Ah-- respectfully, Ms. Eskola-Fae?
That’s not at all the case. “Rights” exist in law just about everywhere. (Think, “what am I allowed to do with my property?” Everything on that list of things you can do is a “right.”) Yeah, you can lose a lot of those with the stroke of somebody else’s pen (confiscating your property, at the extreme end, or, less drastically, regulating its use so you’re not poisoning your neighbors), but whatever you can decide to do and be lawfully allowed to actually do is a “right.”
As an example, under my oath to Lunarisse Daphiti, she has a right to my absolute, unswerving loyalty and obedience. I have the rights to have my service taken seriously (I’m a sworn retainer, not a toy) and to dissolve the arrangement on one month’s written notice (her idea; traditionally, a bond like this would have been for life or until she wished it to end).
Those are rights we granted each other in the agreement under which I took oath.
Where things get weird with the Federation is the idea of “inalienable” and/or “human” rights, rights that can never be taken (cannot be pen-stroked away) or that you have just by being a person.
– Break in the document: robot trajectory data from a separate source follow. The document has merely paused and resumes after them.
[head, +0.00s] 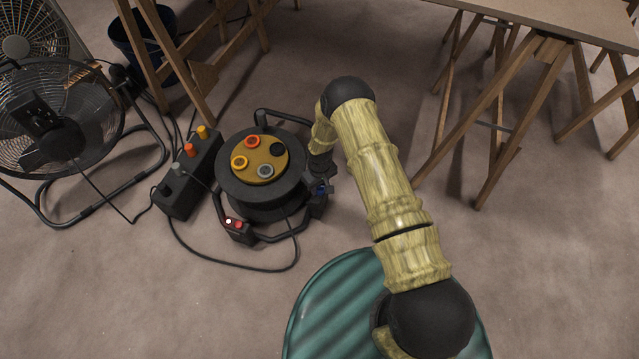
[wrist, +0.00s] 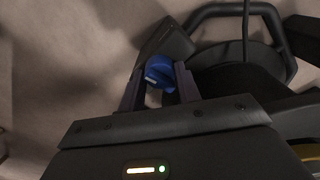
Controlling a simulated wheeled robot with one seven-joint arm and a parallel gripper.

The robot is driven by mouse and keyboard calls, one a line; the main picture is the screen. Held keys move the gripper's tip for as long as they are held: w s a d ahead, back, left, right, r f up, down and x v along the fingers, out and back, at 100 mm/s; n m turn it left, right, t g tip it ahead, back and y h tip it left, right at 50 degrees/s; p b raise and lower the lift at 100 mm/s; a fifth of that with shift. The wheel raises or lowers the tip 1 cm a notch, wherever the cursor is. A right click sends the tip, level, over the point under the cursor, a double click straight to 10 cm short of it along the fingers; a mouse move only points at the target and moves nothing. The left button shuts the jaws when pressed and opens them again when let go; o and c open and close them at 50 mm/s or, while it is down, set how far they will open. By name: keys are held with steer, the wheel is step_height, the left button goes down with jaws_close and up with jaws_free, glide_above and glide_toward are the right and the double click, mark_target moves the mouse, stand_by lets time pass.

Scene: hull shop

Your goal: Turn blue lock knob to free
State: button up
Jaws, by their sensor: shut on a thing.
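The blue lock knob (wrist: 159,72) sits between my gripper's fingers in the wrist view, on a dark block at the side of the cable reel. My gripper (wrist: 160,84) is shut on the knob. In the head view a small part of the blue knob (head: 321,189) shows at the right side of the reel (head: 232,199). My arm comes down over that side and hides most of the knob and the gripper. The knob's exact turn angle cannot be told.
The reel's yellow top holds several sockets. A power strip (head: 188,178) with coloured plugs lies left of the reel, with cables (head: 250,268) on the floor. A fan (head: 50,125) stands at far left. Wooden trestles (head: 500,110) stand at right.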

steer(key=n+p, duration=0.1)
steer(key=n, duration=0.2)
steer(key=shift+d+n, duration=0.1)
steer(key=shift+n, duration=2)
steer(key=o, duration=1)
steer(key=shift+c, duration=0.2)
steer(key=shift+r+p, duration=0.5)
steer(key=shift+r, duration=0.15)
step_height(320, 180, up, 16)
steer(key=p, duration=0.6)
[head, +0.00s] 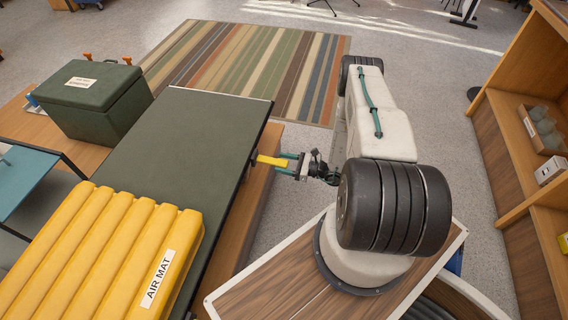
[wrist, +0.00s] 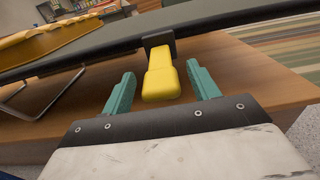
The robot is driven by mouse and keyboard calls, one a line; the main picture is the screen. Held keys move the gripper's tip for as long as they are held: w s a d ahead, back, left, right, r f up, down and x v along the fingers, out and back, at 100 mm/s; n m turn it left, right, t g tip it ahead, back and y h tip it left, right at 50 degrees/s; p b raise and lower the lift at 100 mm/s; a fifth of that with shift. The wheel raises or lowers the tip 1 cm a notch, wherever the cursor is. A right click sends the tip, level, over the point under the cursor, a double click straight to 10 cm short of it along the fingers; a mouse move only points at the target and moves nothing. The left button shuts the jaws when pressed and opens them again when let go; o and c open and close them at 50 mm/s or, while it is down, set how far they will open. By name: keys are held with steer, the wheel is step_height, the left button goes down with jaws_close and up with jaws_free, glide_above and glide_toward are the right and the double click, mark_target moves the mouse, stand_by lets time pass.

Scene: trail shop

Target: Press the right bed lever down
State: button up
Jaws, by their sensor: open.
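The yellow bed lever (head: 271,160) sticks out from the right edge of the dark green bed (head: 190,130). In the wrist view the lever (wrist: 160,78) hangs from a dark bracket under the bed's edge, its free end pointing toward me. My gripper (head: 294,165) is at the lever's end. In the wrist view its two teal fingers (wrist: 160,88) are open, one on each side of the lever, with gaps visible on both sides. I cannot tell whether anything touches the lever from above or below.
A yellow air mat (head: 105,245) lies on the near end of the bed. A dark green cooler box (head: 95,100) stands left of the bed. A wooden shelf (head: 490,150) stands at the right. A striped rug (head: 245,70) lies on open floor behind.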

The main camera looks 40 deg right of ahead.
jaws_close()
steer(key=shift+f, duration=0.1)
It’s kind of the key cultural and legal quirk they have that makes them really weird to the rest of us, and it’s what people in that orbit are pretty much always discussing when they rattle on about “rights.”
But if you insist that that’s what rights are, you’re ceding that definition to their cultural influence, if you follow-- you’re accepting that “inalienable” is something a right needs to be to be a real and proper “right.” And that’s not even a proper usage in the Federation; they, also, have the more limited, law or contract-granted kinds of rights the rest of us do. Those just aren’t the rights they rattle on about.
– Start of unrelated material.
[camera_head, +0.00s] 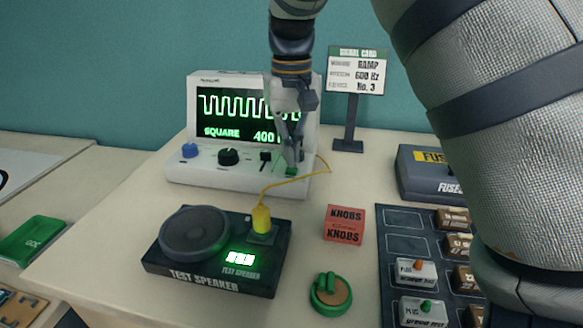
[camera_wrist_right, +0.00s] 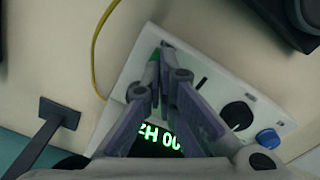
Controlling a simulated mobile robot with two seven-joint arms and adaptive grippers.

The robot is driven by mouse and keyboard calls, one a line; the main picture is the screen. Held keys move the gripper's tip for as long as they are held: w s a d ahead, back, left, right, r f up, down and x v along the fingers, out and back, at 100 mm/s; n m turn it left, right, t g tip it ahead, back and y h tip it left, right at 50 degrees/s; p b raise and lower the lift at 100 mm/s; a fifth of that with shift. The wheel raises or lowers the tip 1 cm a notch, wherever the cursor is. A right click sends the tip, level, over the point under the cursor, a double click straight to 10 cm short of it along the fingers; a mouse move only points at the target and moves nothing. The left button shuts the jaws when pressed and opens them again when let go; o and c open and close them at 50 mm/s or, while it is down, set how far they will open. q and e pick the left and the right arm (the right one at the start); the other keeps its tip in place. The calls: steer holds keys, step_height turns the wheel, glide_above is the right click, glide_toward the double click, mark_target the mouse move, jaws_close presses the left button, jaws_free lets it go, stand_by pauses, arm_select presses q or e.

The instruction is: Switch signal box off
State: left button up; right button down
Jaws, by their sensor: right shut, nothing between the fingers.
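The white signal box (camera_head: 240,185) stands at the back of the table. Its screen (camera_head: 225,112) is lit and shows a green square wave with "SQUARE" and "400". A blue knob (camera_head: 190,150), a black knob (camera_head: 229,156) and a dark slider (camera_head: 265,160) sit on its front panel. My right gripper (camera_head: 292,160) is shut and empty, pointing down at a green switch (camera_head: 288,171) at the panel's right end. In the right wrist view the closed fingertips (camera_wrist_right: 157,60) partly cover the green switch; I cannot tell whether they touch it. My left gripper is out of view.
A yellow cable (camera_head: 290,183) runs from the box to the test speaker (camera_head: 215,250) in front. A signal card stand (camera_head: 348,130) is behind right. A red knobs box (camera_head: 344,224), a green ring-shaped object (camera_head: 330,294) and a fuse tray (camera_head: 400,240) lie to the right.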

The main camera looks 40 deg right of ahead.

“Rights” aren’t the problem, though-- aggression, whether military or cultural, is. (Which can be a natural outgrowth of their conception of inalienable and/or human rights, since those concepts allow them to judge our governments and societies as evil for violating the inalienable/human rights they see as being ours.)
As an aside, the list of rights capsuleers enjoy is absolutely absurd by any normal societal standard. It’s why nobody can stop Nauplius mistreating and/or stabbing people in his hangars; that’s his domain, and, like every capsuleer, he can do whatever he wants with things marked as assets there. He’s basically sovereign of his own little nation-state, and due to (sensible; stationside fighting is BAD) stationside peacekeeping policies we can’t even invade.